There are more barrows shown to the northeast, as well as another cave called Aveline’s Hole. I pass various deep sinkholes, glorying in the names Bos Swallet and Rod’s Pot. Some of these are huge scoops in the ground. As the path gives way to a metalled road, a proper look at the map shows Aveline’s Hole is actually on the other side of a steep gorge, so I reluctantly abandon any idea of a visit today. There are however three barrows (the OS shows one cairn and two tumuli) in an open area of common below the northern slopes of the moorland proper.
This area is deep with the brown stalks of last year’s bracken, which makes barrow hunting somewhat difficult, although not as much as it would be on a summer visit.

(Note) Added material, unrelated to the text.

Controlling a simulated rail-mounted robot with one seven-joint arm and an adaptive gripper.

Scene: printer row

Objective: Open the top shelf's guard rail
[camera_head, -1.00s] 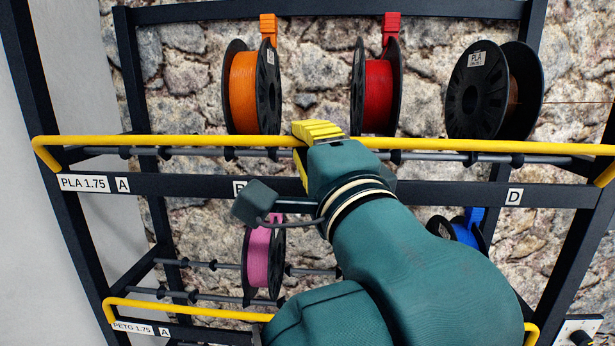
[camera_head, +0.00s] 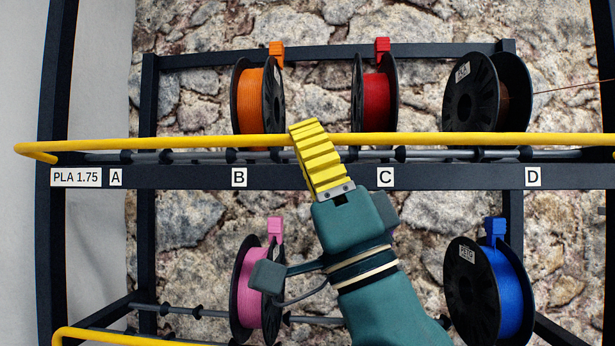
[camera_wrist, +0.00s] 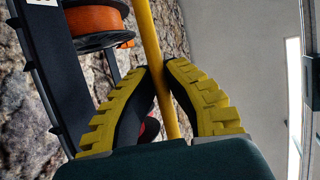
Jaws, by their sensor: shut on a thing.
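The top shelf's guard rail (camera_head: 200,142) is a yellow bar running across the front of the rack's upper shelf, just above the dark beam marked PLA 1.75. My gripper (camera_head: 306,128) is at the rail between labels B and C, its yellow fingers reaching up to it from below. In the wrist view the yellow rail (camera_wrist: 153,45) runs between the two ridged fingers (camera_wrist: 166,85), which are shut on it. The fingers hide a short stretch of the rail in the head view.
Behind the rail stand an orange spool (camera_head: 250,98), a red spool (camera_head: 374,100) and a dark spool (camera_head: 487,95). Below are a pink spool (camera_head: 250,285), a blue spool (camera_head: 505,290) and a lower yellow rail (camera_head: 100,336). A stone wall stands behind the rack.

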I start off looking for the cairn, the northern of the three monuments on the map. After foolishly hacking my way into and back out of a briar patch thinking it was the barrow, I realise that it’s actually a very prominent feature crowned with a stand of silver birch trees. On closer inspection it’s a beauty, lots of stonework and an crisp footprint (although no kerb as such). The trees are no doubt causing damage but enhance the atmosphere immensely, especially as the sun at its zenith is now beating down through a cloudless blue sky. Something of an unexpected highlight, and definitely worth the visit.
Heading south the other two marked barrows are less easy to find. The middle barrow is a low mound next to one of the many paths that criss-cross this open area. It’s misshapen and has hawthorn growing on it, assuming I’ve even found the right thing under all the bracken. I can’t find anything in the marked position of the southernmost barrow, although I think it’s likely to be somewhere near a single silver birch, as these trees seem to feature close to many of the barrows in this area. Either it’s deeply buried in bracken or the map has it in the wrong place.

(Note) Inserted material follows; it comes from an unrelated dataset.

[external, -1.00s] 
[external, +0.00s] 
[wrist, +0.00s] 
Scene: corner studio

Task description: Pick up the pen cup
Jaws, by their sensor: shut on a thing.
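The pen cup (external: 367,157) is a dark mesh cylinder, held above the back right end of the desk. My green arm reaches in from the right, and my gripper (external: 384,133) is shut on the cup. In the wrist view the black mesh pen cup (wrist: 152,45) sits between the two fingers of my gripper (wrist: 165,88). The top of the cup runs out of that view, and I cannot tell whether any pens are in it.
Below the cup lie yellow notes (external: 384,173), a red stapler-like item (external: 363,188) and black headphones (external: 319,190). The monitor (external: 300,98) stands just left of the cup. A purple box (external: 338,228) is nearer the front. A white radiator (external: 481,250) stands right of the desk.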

This area of common north of Black Down is the site of an extensive Bronze Age cemetery of cairns and cremations. Beaker sherds were also found in Bos Swallet, a large sinkhole to the west of the cemetery. Details of the cairns that appear on the OS 1/25000, from the Somerset HER:
Burrington 1/T5 (ST4743058460)
Possible saucer barrow. Consists of a ring mound and an inner mound. Total diameter c41ft with mound 25ft diameter and 2.5ft high. Built of stones.
Excavated by H Taylor following R.F Read c1925 and 1950-6. Primary inhumation (inferred) with barbed wire type beaker (Clarke's Barbed-wire type no 784) in a grave 2ft 3ins by 3ft 7ins which also contained fragments of burnt bone. There were inner and outer ring-cairns or retaining circles. Secondary fragments included one accompanied by a food vessel, and a cremation with a primary series collared urn. On the W and SW margin of the barrow was a cremation cemetery.
Burrington 3/T6 (ST 47465836)
Possible saucer barrow total diameter 35ft and central mound about 1ft high.
Excavated by R.F Read in 1923 - primary cremation in stone cist 2ft by 1ft 8ins with fragment of polished flint implement. Mound truncated.
Section prior to excavation suggests a disc barrow. Cist was previously robbed.
Burrington 6c/T6c (ST 47435820)
Barrow 21ft diameter and 1.5ft high. One of several that occur locally but do not really fit into any category. Consists of a low mound roughly ring shaped with a gap in it communicating with the central depressed area. This area does not seem to be due to disturbance. The gap is to the S.